I. Brotherly love the note of Christian society.—This brotherly love was the first note of the primitive Christian society. This was so because that society was formed with the special purpose of continuing in the world the life of Christ. Christ’s life was preeminently a life of helpfulness. And this life of His was not lost to the world when He ascended into heaven. On the contrary, it was expanded into the life of a society created expressly to represent Him on earth, and to reproduce His service to others on a larger scale and in an abiding form. It was to grow and grow till it covered the world, and had absorbed into the life of service the whole of our humanity, making it one man in Christ. In this way, as St. Paul said, the Church was the fulfilment of Christ.

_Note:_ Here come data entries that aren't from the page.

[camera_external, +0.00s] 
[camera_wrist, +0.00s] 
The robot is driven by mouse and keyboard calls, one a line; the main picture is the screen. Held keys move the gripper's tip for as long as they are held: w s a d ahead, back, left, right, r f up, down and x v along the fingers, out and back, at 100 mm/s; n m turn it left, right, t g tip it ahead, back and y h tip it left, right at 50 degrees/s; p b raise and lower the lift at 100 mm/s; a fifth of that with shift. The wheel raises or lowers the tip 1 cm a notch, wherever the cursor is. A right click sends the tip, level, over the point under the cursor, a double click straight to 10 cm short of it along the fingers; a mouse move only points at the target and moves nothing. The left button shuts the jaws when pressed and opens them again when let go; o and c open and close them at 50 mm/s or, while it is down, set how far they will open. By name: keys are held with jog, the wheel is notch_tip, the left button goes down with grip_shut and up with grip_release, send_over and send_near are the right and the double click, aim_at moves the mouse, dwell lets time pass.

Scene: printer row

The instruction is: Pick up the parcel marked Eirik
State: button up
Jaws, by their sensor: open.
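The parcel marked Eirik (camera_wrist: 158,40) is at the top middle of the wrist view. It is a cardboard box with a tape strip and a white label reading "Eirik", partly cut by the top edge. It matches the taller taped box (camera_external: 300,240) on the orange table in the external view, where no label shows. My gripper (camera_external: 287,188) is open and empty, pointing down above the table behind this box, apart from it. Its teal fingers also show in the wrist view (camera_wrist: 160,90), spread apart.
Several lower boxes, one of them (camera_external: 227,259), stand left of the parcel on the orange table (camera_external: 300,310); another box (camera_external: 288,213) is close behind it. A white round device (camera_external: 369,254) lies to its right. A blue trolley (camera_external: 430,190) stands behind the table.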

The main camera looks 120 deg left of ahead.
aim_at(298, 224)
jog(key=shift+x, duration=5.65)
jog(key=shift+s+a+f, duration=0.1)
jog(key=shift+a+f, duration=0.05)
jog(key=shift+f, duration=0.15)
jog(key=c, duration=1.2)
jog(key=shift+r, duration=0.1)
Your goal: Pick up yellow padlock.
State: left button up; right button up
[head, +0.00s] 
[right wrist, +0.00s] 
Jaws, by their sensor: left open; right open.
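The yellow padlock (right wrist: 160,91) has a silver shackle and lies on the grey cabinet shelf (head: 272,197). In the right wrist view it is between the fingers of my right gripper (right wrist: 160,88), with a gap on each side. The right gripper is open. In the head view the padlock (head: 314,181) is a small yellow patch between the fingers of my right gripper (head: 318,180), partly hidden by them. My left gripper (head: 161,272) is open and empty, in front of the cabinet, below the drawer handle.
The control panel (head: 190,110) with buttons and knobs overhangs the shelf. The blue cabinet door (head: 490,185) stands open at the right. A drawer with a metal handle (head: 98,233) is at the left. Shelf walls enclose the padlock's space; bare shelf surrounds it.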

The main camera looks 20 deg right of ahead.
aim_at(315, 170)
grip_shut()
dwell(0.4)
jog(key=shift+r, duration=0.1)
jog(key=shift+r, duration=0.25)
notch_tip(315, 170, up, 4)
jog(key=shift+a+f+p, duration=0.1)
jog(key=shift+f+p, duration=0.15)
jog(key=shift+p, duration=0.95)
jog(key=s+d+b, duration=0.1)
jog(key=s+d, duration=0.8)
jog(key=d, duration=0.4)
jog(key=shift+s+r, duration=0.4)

II. It is true fellowship.—It was not a mere sentiment; it was actual helpfulness, literal sharing, true fellowship. They had been taught of God to love one another, and they did it. The world saw what it had never seen before. ‘See how these Christians love one another!’ they exclaimed. The world saw, and shuddered at it. For a society like this, with ramifications all over the empire, bound by these ties of mutual support, its members ready to do or suffer anything for each other, what might it not accomplish? Its power was omnipotent; nothing could stand against it, unless it could be crushed in its youth.

III. The evil of internal division.—If the purposes of God to the world through the Church had not been hampered, and thwarted, and thrown back by human frailty and by the wiles of the Devil, the one Holy Catholic and Apostolic Church, in which we still say that we believe, must have proved irresistible. Two thousand years would have been more than enough to win the world for Christ. But you know the sad story. The mantle of Christ is rent, and faith can scarce bear the strain of this lifelong punishment. And the worst of it all is that we do not see the sin of it, but as it is written, ‘My people love to have it so.’

IV. Get back to the ideal.—Is it wonderful, in face of this spirit of division and of antagonism, that serious men should come to the conclusion that Church life is no longer a way of blessing and of peace? We have brought it upon ourselves by our forgetfulness of Christ’s primary lesson of self-sacrifice, service, love. We must get back to the ideal of the earliest days. We must pray that this ideal may rise once more before our minds, that we may no longer be content with our divided state; that the Holy Spirit of fellowship may brood over the chaos and confusion of our English religious life, and uplift out of it, as He only can, order, and harmony, and love. With the Holy Spirit of unity as our teacher, we may once more be taught of God to love one another.

Dean Armitage Robinson.

Illustration

‘The world tried to crush the early Church by fire and sword, but the blood of “the martyrs was the seed of the Church.” The more they trod on it the stronger it grew, till it claimed at last, under Constantine, to be recognised as the only true religion of the empire itself. A little later Julian—who had been trained as a Greek, but afterwards endeavoured to resuscitate the old Roman religion, and therefore was called the Apostate—Julian, knowing the secret of the strength of Christianity, endeavoured to defeat it by copying it. But the spirit of fellowship could not be created by imperial edicts any more than it can be to-day by Acts of Parliament. The world could only be one man in Christ, and Julian miserably failed. “Oh, Galilæan, Thou hast conquered!” he was reported to have said with his last breath. The fact was true, whether the story be historical or not. The life of Christ reproduced in the Church His Body, and His fulfilment was divinely strong. They had been taught of God to love one another.’